The listing must be reproduced in full, exactly as it stands.

>> START PROVIDED MATERIAL

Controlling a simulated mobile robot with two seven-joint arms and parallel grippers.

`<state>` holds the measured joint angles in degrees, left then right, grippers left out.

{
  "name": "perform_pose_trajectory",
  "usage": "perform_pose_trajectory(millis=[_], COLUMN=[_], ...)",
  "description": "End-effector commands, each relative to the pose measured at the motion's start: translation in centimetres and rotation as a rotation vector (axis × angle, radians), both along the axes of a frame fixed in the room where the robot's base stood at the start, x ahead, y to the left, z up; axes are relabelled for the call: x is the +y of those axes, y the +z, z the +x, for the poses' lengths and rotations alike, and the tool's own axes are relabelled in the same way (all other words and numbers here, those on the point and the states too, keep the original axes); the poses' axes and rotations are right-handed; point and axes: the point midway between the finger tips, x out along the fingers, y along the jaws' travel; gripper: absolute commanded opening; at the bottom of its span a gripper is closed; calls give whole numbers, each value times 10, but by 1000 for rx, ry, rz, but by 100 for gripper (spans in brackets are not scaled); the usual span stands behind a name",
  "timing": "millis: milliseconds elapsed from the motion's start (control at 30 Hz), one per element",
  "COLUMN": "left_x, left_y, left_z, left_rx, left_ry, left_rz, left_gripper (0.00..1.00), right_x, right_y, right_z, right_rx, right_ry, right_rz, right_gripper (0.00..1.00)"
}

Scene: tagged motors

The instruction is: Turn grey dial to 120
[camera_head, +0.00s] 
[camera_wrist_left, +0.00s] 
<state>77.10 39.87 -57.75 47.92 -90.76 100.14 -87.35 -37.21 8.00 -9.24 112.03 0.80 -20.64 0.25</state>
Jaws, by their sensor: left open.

>> END PROVIDED MATERIAL

_RESPONSE TO THIS TASK_
Controlling a simulated mobile robot with two seven-joint arms and parallel grippers.

`<state>` holds the measured joint angles in degrees, left then right, grippers left out.

{
  "name": "perform_pose_trajectory",
  "usage": "perform_pose_trajectory(millis=[_], COLUMN=[_], ...)",
  "description": "End-effector commands, each relative to the pose measured at the motion's start: translation in centimetres and rotation as a rotation vector (axis × angle, radians), both along the axes of a frame fixed in the room where the robot's base stood at the start, x ahead, y to the left, z up; axes are relabelled for the call: x is the +y of those axes, y the +z, z the +x, for the poses' lengths and rotations alike, and the tool's own axes are relabelled in the same way (all other words and numbers here, those on the point and the states too, keep the original axes); the poses' axes and rotations are right-handed; point and axes: the point midway between the finger tips, x out along the fingers, y along the jaws' travel; gripper: absolute commanded opening; at the bottom of its span a gripper is closed; calls give whole numbers, each value times 10, but by 1000 for rx, ry, rz, but by 100 for gripper (spans in brackets are not scaled); the usual span stands behind a name",
  "timing": "millis: milliseconds elapsed from the motion's start (control at 30 Hz), one per element",
  "COLUMN": "left_x, left_y, left_z, left_rx, left_ry, left_rz, left_gripper (0.00..1.00), right_x, right_y, right_z, right_rx, right_ry, right_rz, right_gripper (0.00..1.00)"
}

Scene: tagged motors

The instruction is: Turn grey dial to 120
[camera_head, +0.00s] 
[camera_wrist_left, +0.00s] 
<state>77.10 39.87 -57.75 47.92 -90.76 100.14 -87.35 -37.21 8.00 -9.24 112.03 0.80 -20.64 0.25</state>
Jaws, by their sensor: left open.

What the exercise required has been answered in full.